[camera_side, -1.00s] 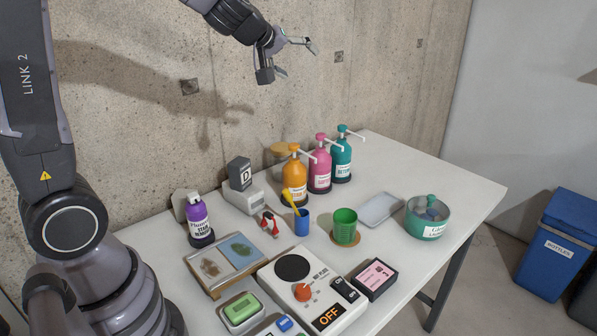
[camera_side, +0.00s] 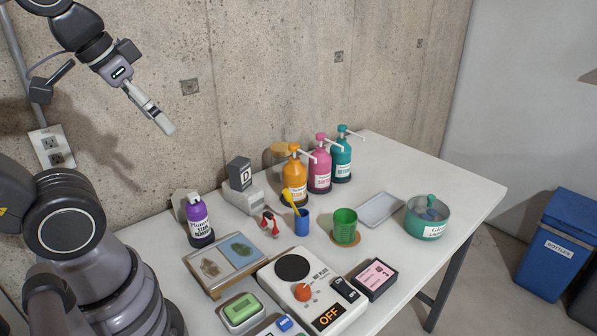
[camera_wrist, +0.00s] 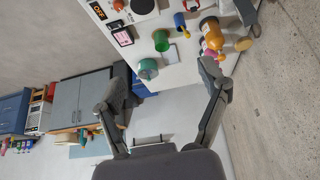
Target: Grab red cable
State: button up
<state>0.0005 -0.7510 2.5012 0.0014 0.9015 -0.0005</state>
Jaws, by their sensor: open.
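I cannot make out a red cable in either view. My gripper (camera_side: 160,118) is in the air by the concrete wall, left of and above the table, seen edge-on in the side view. In the wrist view my gripper (camera_wrist: 162,85) has its two fingers spread wide with nothing between them. A small red and grey item (camera_side: 269,225) lies on the table between the purple bottle (camera_side: 198,222) and the blue cup (camera_side: 301,224). It is too small to identify surely.
A wall outlet (camera_side: 53,148) with a grey conduit (camera_side: 16,60) is at the left. The white table (camera_side: 440,180) carries pump bottles (camera_side: 320,170), a green cup (camera_side: 345,228), a teal pot (camera_side: 428,222) and a hotplate device (camera_side: 325,290). Blue bins (camera_side: 555,250) stand right.

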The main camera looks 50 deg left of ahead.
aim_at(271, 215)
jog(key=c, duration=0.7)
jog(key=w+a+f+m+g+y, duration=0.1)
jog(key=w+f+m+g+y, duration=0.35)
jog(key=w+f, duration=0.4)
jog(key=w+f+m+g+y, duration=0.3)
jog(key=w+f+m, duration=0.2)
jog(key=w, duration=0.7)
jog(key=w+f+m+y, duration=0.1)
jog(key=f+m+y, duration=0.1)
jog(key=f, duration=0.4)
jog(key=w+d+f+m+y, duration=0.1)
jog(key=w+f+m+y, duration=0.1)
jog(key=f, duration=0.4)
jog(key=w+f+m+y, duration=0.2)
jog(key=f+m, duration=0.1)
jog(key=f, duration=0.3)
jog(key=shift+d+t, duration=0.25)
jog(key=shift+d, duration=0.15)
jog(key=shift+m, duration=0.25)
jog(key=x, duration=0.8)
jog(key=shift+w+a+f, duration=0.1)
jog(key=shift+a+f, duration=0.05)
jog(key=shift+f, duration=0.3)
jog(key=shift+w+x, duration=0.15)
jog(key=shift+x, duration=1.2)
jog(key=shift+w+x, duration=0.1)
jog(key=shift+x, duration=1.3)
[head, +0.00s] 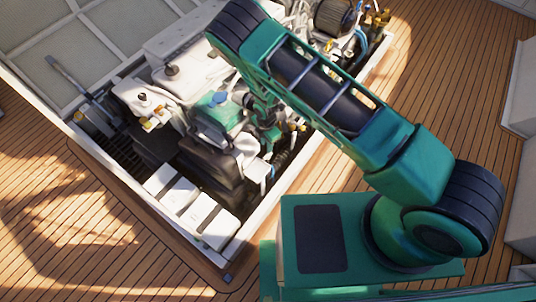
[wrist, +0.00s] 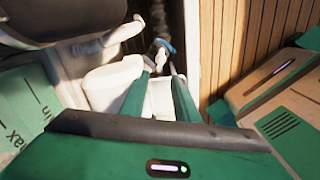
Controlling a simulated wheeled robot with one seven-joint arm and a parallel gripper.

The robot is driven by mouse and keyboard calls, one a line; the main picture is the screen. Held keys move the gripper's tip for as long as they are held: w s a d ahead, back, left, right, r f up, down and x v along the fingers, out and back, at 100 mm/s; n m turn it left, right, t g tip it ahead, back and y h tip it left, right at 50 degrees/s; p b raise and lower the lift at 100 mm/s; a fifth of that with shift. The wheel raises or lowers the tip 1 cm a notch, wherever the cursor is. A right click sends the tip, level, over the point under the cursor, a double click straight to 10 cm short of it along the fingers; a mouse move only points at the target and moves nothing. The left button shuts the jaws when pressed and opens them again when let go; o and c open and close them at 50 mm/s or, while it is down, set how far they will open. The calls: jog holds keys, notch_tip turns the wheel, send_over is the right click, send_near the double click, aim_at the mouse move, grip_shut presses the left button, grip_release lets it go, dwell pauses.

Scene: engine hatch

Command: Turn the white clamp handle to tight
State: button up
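In the wrist view a small white handle (wrist: 160,58), which looks like the clamp handle, sits at a blue ring (wrist: 165,45) on a dark ribbed hose (wrist: 158,18). My gripper (wrist: 161,68) has its two green fingers apart, with the tips close to this handle on either side. I cannot tell whether they touch it. In the head view my gripper (head: 268,137) reaches down into the engine hatch near the ribbed hose (head: 282,160). The handle is too small to make out there.
The hatch's white frame (head: 312,150) and wooden deck (wrist: 235,45) lie to the right. White boxes (head: 205,213) and other engine parts crowd the hatch.

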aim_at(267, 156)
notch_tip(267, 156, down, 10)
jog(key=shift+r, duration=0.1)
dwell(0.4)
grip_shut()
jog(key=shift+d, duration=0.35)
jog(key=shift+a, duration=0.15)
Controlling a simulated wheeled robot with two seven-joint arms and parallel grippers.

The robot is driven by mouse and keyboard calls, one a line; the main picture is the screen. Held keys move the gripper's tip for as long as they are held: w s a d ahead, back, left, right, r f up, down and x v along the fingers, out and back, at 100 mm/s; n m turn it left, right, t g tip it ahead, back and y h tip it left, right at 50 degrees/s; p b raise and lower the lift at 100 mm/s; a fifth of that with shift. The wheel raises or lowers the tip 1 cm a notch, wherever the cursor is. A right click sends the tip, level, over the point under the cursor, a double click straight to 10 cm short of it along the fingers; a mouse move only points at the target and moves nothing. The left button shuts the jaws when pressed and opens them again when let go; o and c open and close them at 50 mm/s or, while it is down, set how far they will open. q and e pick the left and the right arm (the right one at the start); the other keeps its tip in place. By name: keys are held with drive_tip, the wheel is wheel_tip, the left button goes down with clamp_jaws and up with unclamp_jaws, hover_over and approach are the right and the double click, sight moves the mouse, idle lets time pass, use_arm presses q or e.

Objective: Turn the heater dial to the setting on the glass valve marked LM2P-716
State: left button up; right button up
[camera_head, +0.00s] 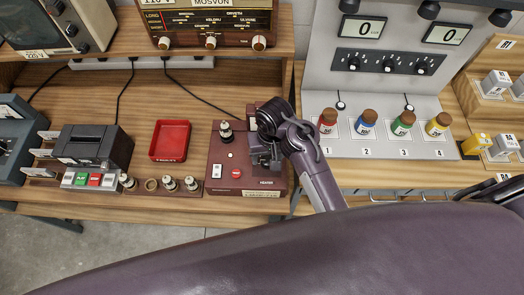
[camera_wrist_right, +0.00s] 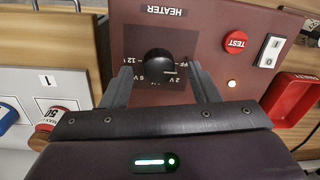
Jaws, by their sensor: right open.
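The heater box (camera_head: 228,188) is dark red, with a HEATER label, a red TEST button and a lit lamp. Its black round dial (camera_wrist_right: 158,62) shows in the wrist view, with voltage marks around it, some hidden; a pale mark shows at its lower right. My right gripper (camera_wrist_right: 158,76) is open, one finger on each side of the dial; contact cannot be told. In the head view my right gripper (camera_head: 268,160) covers the dial. A glass valve (camera_head: 226,133) stands on the box. Several more valves (camera_head: 169,184) stand left of it, their markings unreadable. My left gripper is not in view.
A red tray (camera_head: 170,141) and a dark device (camera_head: 95,146) with green and red buttons stand left of the heater. Several coloured jars (camera_head: 365,122) stand on the grey panel to the right. A radio (camera_head: 210,22) is on the shelf behind.

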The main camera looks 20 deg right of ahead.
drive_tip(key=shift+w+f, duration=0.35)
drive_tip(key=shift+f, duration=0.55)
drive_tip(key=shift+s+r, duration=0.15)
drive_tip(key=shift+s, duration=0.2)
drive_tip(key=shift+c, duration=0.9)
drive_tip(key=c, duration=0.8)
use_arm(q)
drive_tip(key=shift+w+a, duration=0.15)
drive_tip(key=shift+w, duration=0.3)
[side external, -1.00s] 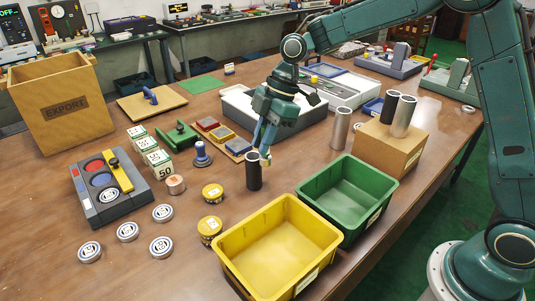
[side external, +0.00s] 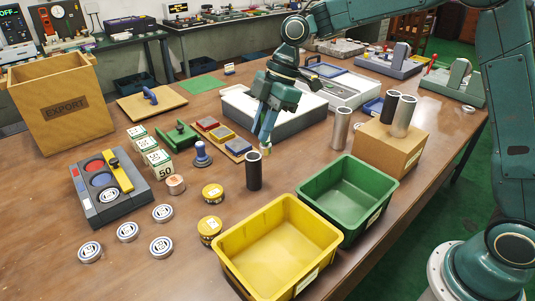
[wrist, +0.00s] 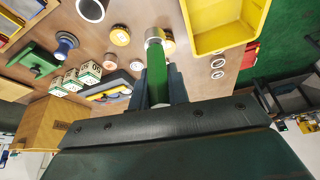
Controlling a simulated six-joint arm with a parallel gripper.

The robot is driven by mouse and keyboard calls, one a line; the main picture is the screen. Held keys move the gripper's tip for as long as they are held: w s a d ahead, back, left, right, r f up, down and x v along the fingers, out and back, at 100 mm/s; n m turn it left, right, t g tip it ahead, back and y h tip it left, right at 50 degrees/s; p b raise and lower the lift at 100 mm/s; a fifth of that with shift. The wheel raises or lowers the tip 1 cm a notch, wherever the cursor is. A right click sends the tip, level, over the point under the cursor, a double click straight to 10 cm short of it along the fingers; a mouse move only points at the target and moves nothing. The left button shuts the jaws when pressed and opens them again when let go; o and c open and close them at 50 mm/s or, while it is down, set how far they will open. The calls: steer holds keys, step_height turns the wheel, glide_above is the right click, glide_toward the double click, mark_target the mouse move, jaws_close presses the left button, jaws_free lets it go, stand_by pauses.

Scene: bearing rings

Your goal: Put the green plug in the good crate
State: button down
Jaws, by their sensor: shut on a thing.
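My gripper (side external: 266,133) is shut on the green plug (wrist: 156,75), a slim green rod with a silvery piece at its far end in the wrist view. In the side view the plug is mostly hidden by the fingers, which hang above the table just behind the black tube. The green crate (side external: 346,228) stands to the right and nearer the camera, open and empty. The yellow crate (side external: 225,243) beside it is also open and empty, and shows in the wrist view (wrist: 199,49). The crate labels are too small to read.
A black tube (side external: 254,171) stands upright close to my gripper. A cardboard box (side external: 388,152) with tubes on it stands behind the green crate. Yellow tins (side external: 211,228) and a blue stamp (side external: 202,157) stand left. The white tray (side external: 238,107) lies behind my gripper.

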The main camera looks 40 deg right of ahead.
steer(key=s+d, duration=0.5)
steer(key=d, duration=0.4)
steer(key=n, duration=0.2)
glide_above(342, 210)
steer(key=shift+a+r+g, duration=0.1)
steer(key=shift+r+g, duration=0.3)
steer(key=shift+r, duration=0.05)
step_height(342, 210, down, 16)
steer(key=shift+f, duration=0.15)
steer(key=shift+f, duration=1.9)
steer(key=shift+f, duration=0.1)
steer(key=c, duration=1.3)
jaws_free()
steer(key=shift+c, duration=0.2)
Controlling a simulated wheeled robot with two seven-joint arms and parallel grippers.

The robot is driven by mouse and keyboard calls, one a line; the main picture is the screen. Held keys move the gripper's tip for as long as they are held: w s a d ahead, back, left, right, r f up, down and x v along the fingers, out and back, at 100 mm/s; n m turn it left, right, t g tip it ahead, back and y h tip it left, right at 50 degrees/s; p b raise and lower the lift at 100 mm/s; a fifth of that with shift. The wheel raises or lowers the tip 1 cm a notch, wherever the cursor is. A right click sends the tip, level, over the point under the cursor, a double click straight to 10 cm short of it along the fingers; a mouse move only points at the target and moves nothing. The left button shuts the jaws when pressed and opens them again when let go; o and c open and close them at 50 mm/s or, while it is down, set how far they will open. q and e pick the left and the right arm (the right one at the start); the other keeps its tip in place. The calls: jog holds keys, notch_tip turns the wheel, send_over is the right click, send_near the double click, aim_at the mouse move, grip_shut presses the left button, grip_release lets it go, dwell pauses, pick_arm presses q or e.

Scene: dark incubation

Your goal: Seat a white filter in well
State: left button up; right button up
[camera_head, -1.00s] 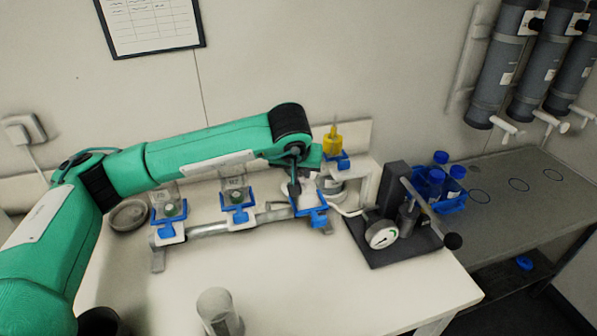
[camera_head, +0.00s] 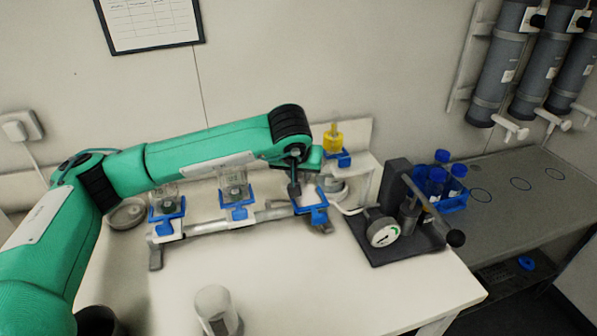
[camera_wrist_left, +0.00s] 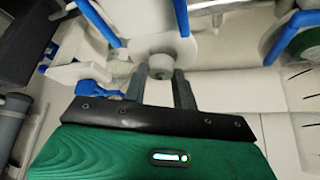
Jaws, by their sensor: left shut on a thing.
§ §
Looking at the data above, show all lines where the word "goal" occurs.

Your goal: Put the green plug in the good crate
Your goal: Seat a white filter in well

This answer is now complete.